Repeat the records below exactly, leaving out any pictures.

Robot tool calls:
-*-*-
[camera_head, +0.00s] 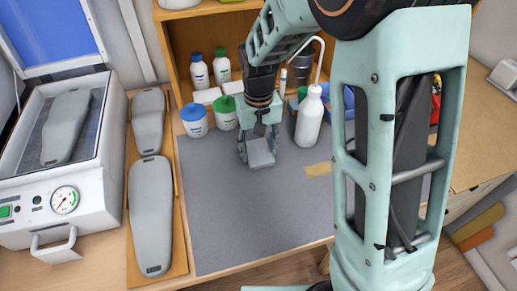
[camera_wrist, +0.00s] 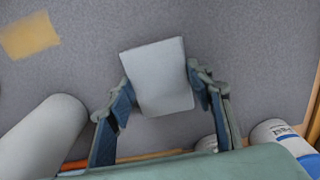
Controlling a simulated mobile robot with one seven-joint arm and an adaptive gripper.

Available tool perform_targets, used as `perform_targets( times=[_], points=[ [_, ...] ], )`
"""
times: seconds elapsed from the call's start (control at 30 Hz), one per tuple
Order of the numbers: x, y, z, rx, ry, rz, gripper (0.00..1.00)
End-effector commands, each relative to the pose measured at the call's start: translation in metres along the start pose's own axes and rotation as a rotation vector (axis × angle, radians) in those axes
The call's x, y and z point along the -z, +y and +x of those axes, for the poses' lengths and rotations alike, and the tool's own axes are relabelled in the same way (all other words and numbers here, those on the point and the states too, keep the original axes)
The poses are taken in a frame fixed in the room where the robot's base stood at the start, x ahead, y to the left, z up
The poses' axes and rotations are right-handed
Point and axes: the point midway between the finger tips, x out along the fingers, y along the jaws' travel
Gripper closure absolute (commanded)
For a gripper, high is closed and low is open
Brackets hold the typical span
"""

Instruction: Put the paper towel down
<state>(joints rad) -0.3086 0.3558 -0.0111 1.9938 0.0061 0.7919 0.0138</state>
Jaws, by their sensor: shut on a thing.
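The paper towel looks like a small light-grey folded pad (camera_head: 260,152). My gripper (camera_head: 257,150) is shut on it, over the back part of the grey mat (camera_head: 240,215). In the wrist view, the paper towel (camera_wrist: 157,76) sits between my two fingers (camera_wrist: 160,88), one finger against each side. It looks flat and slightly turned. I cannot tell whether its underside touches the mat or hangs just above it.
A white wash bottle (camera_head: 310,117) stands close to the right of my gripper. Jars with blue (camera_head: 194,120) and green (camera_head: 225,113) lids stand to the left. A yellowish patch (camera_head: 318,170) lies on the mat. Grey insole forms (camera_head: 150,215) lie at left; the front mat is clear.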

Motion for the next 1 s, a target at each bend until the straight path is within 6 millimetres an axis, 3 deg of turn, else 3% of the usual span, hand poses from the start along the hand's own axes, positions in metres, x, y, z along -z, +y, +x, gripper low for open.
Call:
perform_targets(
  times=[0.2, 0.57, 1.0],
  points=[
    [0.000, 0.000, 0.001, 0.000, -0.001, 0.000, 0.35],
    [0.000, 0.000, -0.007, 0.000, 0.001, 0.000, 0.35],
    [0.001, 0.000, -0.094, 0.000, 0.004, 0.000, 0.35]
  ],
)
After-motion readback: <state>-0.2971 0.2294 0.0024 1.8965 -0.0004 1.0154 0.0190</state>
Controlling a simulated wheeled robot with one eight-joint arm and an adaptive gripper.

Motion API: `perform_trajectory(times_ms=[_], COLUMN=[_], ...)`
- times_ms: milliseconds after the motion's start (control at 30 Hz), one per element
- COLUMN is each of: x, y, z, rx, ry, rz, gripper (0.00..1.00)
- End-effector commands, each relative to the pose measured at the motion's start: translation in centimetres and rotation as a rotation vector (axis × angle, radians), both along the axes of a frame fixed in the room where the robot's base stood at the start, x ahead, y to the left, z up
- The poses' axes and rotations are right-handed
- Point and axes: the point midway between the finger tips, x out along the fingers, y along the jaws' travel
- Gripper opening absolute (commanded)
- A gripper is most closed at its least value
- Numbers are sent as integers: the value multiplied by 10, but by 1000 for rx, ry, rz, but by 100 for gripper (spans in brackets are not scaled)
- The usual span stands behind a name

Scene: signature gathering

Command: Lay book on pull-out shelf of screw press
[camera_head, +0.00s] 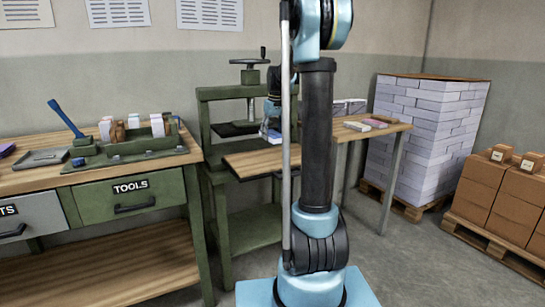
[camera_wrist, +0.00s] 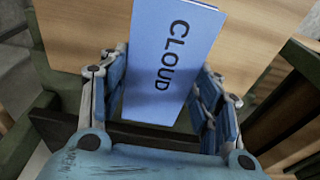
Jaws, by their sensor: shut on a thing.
-*-*-
**Answer below**
[camera_head, +0.00s] 
[camera_wrist, +0.00s] 
Controlling a simulated mobile robot with one seven-joint arm and an adaptive gripper.

Available tool perform_targets, used as `perform_targets( times=[_], points=[ [_, ...] ], )`
"""
times: seconds elapsed from the call's start (control at 30 Hz), one per tuple
Order of the numbers: x, y, z, rx, ry, rz, gripper (0.00..1.00)
End-effector commands, each relative to the pose measured at the call's start: translation in metres along the start pose's own axes and rotation as a rotation vector (axis × angle, radians) in those axes
The call's x, y and z point along the -z, +y and +x of those axes, for the poses' lengths and rotations alike, and the tool's own axes are relabelled in the same way (all other words and numbers here, those on the point and the states too, keep the original axes)
The poses are taken in a frame fixed in the room where the robot's base stood at the start, x ahead, y to the left, z up
The poses' axes and rotations are right-handed
Point and axes: the point midway between the finger tips, x out along the fingers, y along the jaws' travel
Gripper closure absolute (commanded)
For a gripper, high is closed and low is open
Brackets hold the typical span
"""

Instruction: Put the paper towel down
<state>(joints rad) -0.3086 0.3558 -0.0111 1.9938 0.0061 0.7919 0.0138</state>
Jaws, by their sensor: shut on a thing.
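The paper towel looks like a small light-grey folded pad (camera_head: 260,152). My gripper (camera_head: 257,150) is shut on it, over the back part of the grey mat (camera_head: 240,215). In the wrist view, the paper towel (camera_wrist: 157,76) sits between my two fingers (camera_wrist: 160,88), one finger against each side. It looks flat and slightly turned. I cannot tell whether its underside touches the mat or hangs just above it.
A white wash bottle (camera_head: 310,117) stands close to the right of my gripper. Jars with blue (camera_head: 194,120) and green (camera_head: 225,113) lids stand to the left. A yellowish patch (camera_head: 318,170) lies on the mat. Grey insole forms (camera_head: 150,215) lie at left; the front mat is clear.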

Motion for the next 1 s, a target at each bend until the straight path is within 6 millimetres an axis, 3 deg of turn, else 3% of the usual span, hand poses from the start along the hand's own axes, positions in metres, x, y, z along -z, +y, +x, gripper low for open.
Call:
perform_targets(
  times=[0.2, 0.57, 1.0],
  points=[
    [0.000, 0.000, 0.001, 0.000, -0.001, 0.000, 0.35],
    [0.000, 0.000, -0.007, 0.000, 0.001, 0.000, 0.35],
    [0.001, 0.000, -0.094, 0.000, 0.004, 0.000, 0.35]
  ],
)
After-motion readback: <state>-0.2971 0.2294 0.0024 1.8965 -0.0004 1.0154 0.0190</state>
Controlling a simulated wheeled robot with one eight-joint arm and an adaptive gripper.

Motion API: `perform_trajectory(times_ms=[_], COLUMN=[_], ...)`
- times_ms: milliseconds after the motion's start (control at 30 Hz), one per element
- COLUMN is each of: x, y, z, rx, ry, rz, gripper (0.00..1.00)
- End-effector commands, each relative to the pose measured at the motion's start: translation in centimetres and rotation as a rotation vector (axis × angle, radians), both along the axes of a frame fixed in the room where the robot's base stood at the start, x ahead, y to the left, z up
- The poses' axes and rotations are right-handed
- Point and axes: the point midway between the finger tips, x out along the fingers, y along the jaws' travel
- Gripper opening absolute (commanded)
- A gripper is most closed at its least value
- Numbers are sent as integers: the value multiplied by 10, but by 1000 for rx, ry, rz, but by 100 for gripper (spans in brackets are not scaled)
- The usual span stands behind a name

Scene: signature gathering

Command: Lay book on pull-out shelf of screw press
[camera_head, +0.00s] 
[camera_wrist, +0.00s] 
Jaws, by their sensor: shut on a thing.

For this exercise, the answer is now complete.